--- START OF DATA ---

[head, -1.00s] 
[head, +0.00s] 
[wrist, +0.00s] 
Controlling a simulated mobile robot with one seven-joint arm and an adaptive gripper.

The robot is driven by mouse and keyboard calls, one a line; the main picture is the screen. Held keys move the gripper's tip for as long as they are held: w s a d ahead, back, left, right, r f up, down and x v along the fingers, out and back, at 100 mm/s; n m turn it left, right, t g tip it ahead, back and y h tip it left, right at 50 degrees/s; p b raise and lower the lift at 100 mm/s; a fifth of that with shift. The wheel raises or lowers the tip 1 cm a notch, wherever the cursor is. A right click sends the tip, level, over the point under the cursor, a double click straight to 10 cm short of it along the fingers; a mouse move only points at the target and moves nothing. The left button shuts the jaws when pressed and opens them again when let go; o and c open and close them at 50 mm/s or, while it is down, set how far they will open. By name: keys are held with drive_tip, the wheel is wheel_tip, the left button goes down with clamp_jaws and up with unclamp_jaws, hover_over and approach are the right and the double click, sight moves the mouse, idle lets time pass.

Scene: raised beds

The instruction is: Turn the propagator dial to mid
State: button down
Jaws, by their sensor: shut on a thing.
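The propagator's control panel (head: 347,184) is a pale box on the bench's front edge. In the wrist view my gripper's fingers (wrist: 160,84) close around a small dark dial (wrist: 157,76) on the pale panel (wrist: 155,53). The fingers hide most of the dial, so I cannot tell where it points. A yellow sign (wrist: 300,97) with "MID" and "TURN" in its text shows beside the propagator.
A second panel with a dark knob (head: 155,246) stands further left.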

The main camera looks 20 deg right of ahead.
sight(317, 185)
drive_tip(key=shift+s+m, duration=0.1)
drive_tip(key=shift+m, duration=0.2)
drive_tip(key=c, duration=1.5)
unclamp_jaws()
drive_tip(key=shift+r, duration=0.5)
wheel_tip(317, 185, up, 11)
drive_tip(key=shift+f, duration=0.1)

--- END OF DATA ---

WHAT NEEDS TO BE DONE
Wherever the word "button" occurs in a line of the listing, copy that line.

EXERCISE RESULT
The robot is driven by mouse and keyboard calls, one a line; the main picture is the screen. Held keys move the gripper's tip for as long as they are held: w s a d ahead, back, left, right, r f up, down and x v along the fingers, out and back, at 100 mm/s; n m turn it left, right, t g tip it ahead, back and y h tip it left, right at 50 degrees/s; p b raise and lower the lift at 100 mm/s; a fifth of that with shift. The wheel raises or lowers the tip 1 cm a notch, wherever the cursor is. A right click sends the tip, level, over the point under the cursor, a double click straight to 10 cm short of it along the fingers; a mouse move only points at the target and moves nothing. The left button shuts the jaws when pressed and opens them again when let go; o and c open and close them at 50 mm/s or, while it is down, set how far they will open. By name: keys are held with drive_tip, the wheel is wheel_tip, the left button goes down with clamp_jaws and up with unclamp_jaws, hover_over and approach are the right and the double click, sight moves the mouse, idle lets time pass.
State: button down

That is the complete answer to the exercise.